The graph is necessarily not that accurate, however, conversion efficiency was very similar to the graphs in the datasheet, slightly exceeding it at times. My results are to be considered preliminary due to the limitations in the metering especially voltage/current on the input. I did not choose to add more accurate metering, as putting in a current meter in the supply loop could affect the performance of the converter due to the nature of the load.
I decided to try and test the various protections on the board. For overcurrent protection, I raised the current of the load as high as possible before it cut out - it seemed possible to extract about 14.9A maximum from the board before it shut down, with no damage even after repeated attempts.

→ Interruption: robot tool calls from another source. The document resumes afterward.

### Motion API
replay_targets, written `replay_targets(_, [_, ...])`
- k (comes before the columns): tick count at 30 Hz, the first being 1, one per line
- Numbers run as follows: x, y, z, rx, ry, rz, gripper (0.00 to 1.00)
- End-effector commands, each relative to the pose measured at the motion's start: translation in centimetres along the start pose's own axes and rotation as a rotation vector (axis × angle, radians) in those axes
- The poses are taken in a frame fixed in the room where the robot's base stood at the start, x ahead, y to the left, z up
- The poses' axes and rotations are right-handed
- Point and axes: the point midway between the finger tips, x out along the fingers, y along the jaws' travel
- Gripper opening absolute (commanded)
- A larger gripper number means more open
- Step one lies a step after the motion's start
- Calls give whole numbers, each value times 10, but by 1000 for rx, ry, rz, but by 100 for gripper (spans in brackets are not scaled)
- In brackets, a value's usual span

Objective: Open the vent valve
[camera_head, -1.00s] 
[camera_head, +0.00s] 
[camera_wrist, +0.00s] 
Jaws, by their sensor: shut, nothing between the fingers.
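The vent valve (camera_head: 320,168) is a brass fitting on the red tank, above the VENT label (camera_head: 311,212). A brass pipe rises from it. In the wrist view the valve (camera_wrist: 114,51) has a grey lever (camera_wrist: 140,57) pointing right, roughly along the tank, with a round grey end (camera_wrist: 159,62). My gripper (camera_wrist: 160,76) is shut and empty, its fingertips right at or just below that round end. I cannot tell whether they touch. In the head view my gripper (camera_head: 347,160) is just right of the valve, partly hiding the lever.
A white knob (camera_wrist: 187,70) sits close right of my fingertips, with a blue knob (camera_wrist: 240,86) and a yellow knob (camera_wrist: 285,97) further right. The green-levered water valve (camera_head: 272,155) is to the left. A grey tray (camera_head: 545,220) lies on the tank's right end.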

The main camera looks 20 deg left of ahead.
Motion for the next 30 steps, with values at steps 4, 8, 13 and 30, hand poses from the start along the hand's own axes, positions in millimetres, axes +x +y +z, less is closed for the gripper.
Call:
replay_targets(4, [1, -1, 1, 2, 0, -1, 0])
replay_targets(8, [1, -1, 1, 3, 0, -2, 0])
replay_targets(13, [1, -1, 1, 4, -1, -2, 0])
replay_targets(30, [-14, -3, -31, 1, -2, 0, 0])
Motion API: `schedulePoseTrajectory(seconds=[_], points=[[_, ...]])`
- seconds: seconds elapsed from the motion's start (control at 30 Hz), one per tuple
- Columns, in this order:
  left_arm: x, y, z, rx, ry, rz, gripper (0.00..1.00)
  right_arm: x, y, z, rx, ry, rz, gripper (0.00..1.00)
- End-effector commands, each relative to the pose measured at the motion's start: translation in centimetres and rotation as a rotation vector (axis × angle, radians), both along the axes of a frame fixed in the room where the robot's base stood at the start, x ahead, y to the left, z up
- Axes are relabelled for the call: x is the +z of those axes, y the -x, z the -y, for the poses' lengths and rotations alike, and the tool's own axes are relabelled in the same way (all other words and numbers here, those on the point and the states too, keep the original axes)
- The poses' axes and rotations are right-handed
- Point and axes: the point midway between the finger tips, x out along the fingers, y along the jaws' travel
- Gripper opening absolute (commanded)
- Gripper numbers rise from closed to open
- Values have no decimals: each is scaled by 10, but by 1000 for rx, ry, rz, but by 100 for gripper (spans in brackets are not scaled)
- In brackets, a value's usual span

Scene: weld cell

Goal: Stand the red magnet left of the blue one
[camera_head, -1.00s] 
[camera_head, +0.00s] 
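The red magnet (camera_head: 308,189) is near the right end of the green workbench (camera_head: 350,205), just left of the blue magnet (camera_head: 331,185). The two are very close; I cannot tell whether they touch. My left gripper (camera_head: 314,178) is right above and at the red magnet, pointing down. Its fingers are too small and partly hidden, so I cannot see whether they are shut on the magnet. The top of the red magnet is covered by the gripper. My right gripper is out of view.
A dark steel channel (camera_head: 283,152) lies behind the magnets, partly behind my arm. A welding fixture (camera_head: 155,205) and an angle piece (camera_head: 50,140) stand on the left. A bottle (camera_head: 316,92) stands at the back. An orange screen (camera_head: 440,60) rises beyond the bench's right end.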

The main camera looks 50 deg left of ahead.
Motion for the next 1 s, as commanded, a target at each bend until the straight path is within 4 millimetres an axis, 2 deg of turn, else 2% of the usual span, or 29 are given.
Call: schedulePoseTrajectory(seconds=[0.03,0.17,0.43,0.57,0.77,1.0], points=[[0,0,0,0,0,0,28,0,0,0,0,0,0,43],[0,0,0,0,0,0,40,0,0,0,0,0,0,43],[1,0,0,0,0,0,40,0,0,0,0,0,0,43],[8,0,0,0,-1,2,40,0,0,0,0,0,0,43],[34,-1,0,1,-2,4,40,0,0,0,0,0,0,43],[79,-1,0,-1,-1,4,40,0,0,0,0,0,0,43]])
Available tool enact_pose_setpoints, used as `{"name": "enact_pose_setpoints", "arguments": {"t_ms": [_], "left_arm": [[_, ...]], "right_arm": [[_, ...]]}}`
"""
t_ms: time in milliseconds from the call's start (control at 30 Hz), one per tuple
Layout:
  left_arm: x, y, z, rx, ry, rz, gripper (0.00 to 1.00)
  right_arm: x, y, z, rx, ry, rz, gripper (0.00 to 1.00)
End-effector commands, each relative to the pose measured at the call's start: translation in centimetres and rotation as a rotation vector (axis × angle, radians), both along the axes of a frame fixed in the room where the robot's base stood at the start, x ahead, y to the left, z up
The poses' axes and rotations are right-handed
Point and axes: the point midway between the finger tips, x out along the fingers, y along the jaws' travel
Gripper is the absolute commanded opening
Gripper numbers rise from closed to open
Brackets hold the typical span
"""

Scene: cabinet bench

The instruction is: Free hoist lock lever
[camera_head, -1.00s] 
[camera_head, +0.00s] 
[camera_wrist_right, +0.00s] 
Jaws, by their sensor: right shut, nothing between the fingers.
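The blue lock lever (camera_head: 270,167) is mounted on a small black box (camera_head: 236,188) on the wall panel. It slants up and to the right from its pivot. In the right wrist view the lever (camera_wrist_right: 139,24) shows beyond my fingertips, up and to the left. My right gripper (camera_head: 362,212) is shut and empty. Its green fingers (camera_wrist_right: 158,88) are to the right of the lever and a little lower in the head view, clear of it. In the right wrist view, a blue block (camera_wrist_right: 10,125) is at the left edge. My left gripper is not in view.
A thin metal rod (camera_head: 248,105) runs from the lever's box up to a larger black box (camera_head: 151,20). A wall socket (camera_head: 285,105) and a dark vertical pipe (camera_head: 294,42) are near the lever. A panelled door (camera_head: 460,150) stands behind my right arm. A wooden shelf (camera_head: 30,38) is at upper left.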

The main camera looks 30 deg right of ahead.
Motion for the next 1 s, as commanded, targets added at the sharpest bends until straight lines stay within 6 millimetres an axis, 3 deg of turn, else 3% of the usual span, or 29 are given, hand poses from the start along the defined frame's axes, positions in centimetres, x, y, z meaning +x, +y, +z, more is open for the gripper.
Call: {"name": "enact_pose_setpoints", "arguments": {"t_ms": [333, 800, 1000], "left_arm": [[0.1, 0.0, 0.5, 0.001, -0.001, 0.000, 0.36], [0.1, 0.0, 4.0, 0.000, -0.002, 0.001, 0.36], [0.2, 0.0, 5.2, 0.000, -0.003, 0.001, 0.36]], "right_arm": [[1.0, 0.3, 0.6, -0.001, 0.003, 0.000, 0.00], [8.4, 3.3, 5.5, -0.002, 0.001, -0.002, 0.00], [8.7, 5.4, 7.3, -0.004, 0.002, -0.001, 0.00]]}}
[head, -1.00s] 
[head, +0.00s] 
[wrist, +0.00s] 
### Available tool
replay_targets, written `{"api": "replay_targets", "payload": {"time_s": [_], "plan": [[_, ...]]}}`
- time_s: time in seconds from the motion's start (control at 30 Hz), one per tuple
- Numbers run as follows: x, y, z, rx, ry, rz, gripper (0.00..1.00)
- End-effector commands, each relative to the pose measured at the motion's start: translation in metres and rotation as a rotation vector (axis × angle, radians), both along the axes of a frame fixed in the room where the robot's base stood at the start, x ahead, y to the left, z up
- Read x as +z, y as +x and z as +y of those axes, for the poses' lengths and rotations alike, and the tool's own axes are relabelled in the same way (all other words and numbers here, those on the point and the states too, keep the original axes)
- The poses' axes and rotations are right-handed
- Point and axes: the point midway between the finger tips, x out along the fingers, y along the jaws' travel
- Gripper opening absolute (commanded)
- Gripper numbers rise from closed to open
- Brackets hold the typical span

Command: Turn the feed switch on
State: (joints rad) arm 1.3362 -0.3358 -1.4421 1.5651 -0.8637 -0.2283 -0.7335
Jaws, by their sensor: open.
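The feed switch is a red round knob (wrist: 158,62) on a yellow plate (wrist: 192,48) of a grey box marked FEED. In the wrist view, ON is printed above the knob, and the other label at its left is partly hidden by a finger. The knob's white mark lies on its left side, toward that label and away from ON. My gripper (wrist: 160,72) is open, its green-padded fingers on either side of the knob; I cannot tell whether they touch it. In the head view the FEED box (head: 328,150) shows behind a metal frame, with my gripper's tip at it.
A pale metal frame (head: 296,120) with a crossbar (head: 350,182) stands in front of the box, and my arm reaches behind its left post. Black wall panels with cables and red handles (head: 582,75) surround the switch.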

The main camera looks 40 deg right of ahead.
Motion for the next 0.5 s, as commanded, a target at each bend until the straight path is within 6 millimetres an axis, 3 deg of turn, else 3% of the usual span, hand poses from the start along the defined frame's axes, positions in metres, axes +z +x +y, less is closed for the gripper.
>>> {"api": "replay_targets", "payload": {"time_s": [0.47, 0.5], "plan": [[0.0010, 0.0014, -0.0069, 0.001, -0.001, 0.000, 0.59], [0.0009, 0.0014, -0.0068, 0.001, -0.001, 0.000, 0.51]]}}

Running the board at such a high load resulted in the board shutting down as well. Using an IR thermometer, the outer casing of the chip was approximately 85 degrees C, and I believe the unit may have tripped its internal thermal shutdown limit. No damage resulted, although it's important to note that the EVM uses 2oz copper and a four layer board with large heat-spreading areas to optimize the thermal operating conditions. The board surface itself measured about 55 degrees C. It seems likely for a more mass produced product with a denser layout that the full ~12A current may not be sustainable because of thermal limitations. That being said, the unit does seem optimized for about 5A of load, so it seems wise to design around that point instead. For the EVM, it seems that a level of 14.2A was sustainable even with an input voltage of 4.5V (lowest recommended operating voltage).
The undervoltage lockout is left as per the default configuration, and the board found to energize ramping the input voltage upwards at 4.3V, and shut-down with the voltage ramping downwards at 3.6V. This is fairly close to the expected values, with the UVLO being configurable as well, which will be necessary in case of higher output voltages.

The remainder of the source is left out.